St. John's hoopaholic Chris Mullin may be the King of Queens, but he belongs (pale) body and soul to his beloved borough of Brooklyn

Chris (Mo) Mullin is just a guy from da naybuhhood. Da same as Joey and Mikey and Mo's big bruddah, Roddy, and all dose udder guys who talk like Vinnie Barbarino. Like, it's ridikilus how heavy-duty a naybuhhood guy Mullin is, and guys bust his chops about it all da time, but to tell da troot, it explains a lotta tings.

At 17 Mullin made a controversial decision to transfer from Power Memorial Academy in Manhattan to Xaverian High in Brooklyn, in part because he wanted to get back wit da guys from da naybuhhood. He chose St. John's University over the leafy groves of Duke and Virginia and, forgive him, Father, Notre Dame, because St. John's was a naybuhhood type of place. Like, da joint wasn't even in da naybuhhood; it was in Queens.

Mullin goes to Mass at St. Thomas Aquinas in da naybuhhood and drinks his beers at da Cuckoo's Nest in da naybuhhood. (But only in the off-season, right, Mo?) And before he goes to bed each night Mullin watches The Honey-mooners on TV, which is about some more heavy-duty naybuhhood guys. Bang-zoom! Right to da moon, Alice. Why, just last summer, after he had helped America win the gold medal in basketball at the Olympics, Mullin skipped out on breakfast with the President of the United States because he had to get back to da naybuhhood. Mullin didn't know it, but there was a block party waiting on his arrival home, and more than 500 people would show up from da naybuhhood. "I was lookin' forward to meet da President but he was, like, real late and I hadda plane to catch," Mullin says. "I hadda get back to Bruk-lun."

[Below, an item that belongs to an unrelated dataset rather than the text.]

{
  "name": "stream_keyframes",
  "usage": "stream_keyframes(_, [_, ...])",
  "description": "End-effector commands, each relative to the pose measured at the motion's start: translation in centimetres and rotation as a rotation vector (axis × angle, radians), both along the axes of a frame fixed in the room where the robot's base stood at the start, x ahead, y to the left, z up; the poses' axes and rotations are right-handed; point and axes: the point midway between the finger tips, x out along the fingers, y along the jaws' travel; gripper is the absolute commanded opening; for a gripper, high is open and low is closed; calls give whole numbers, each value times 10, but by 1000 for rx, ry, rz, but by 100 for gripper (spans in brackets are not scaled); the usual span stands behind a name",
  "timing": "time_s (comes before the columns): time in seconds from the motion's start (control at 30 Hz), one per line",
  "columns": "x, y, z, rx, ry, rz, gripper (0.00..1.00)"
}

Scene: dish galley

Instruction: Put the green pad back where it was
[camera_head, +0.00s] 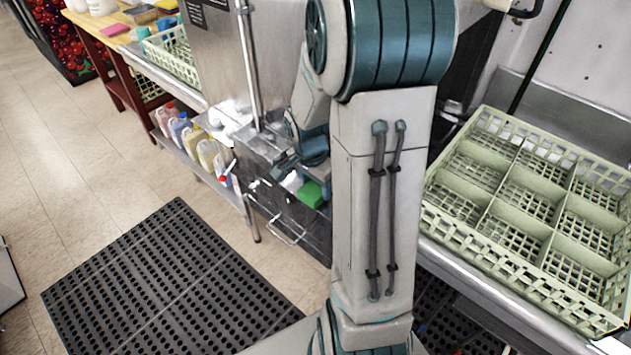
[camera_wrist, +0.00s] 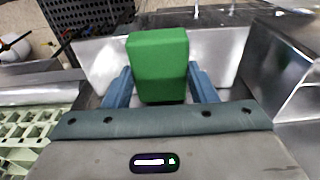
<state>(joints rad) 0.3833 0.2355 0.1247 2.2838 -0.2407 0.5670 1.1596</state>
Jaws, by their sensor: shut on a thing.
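The green pad (camera_wrist: 158,62) is a thick block held between the two blue fingers of my gripper (camera_wrist: 160,84) in the wrist view. In the head view the pad (camera_head: 311,194) shows just left of my arm, low in front of the steel dish machine. My gripper is shut on it. My arm hides most of the gripper in the head view. In the wrist view steel walls stand behind and to both sides of the pad; I cannot tell whether it touches them.
A pale green divided rack (camera_head: 520,205) stands on the steel counter at right. Several bottles (camera_head: 207,155) line a low shelf at left. Another green rack (camera_head: 172,58) and a pink pad (camera_head: 114,30) sit farther back. A black mat (camera_head: 165,285) covers open floor.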

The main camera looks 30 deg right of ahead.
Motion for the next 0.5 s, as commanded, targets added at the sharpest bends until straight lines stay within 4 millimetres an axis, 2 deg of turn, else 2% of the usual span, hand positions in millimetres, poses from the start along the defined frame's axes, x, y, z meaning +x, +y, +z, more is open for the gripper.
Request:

The apple never falls far from the tree. Singapore. Hong Kong. San Juan. Los Angeles. Queens. No matter how far Mullin strays from his native habitat, he yet remains da naybuhhood's everyguy. The kid from Troy Avenue in Flatlands. Friggin' Brooklyn, New York, U.S. of A.

As if Mullin would be allowed to be anything else inside the small row house his family has called chaos for 24 years, or almost four full basketball seasons before he was born. Around home Mullin is hardly more revered than Doc, the pet rabbit, or his older sister, Kathy, the nurse, and maybe even less so than Aunt Kathryn, the nun. If he comes in early at night, Mullin just grabs one of the beds in the room he shares with his three brothers, Roddy, John and Terence. "If Mo ever acted like a star in dat family," says Mike O'Reilly, a naybuhhood guy who grew up with Mullin and now plays for George Washington, "dey trow his clothes out da window, dat's it."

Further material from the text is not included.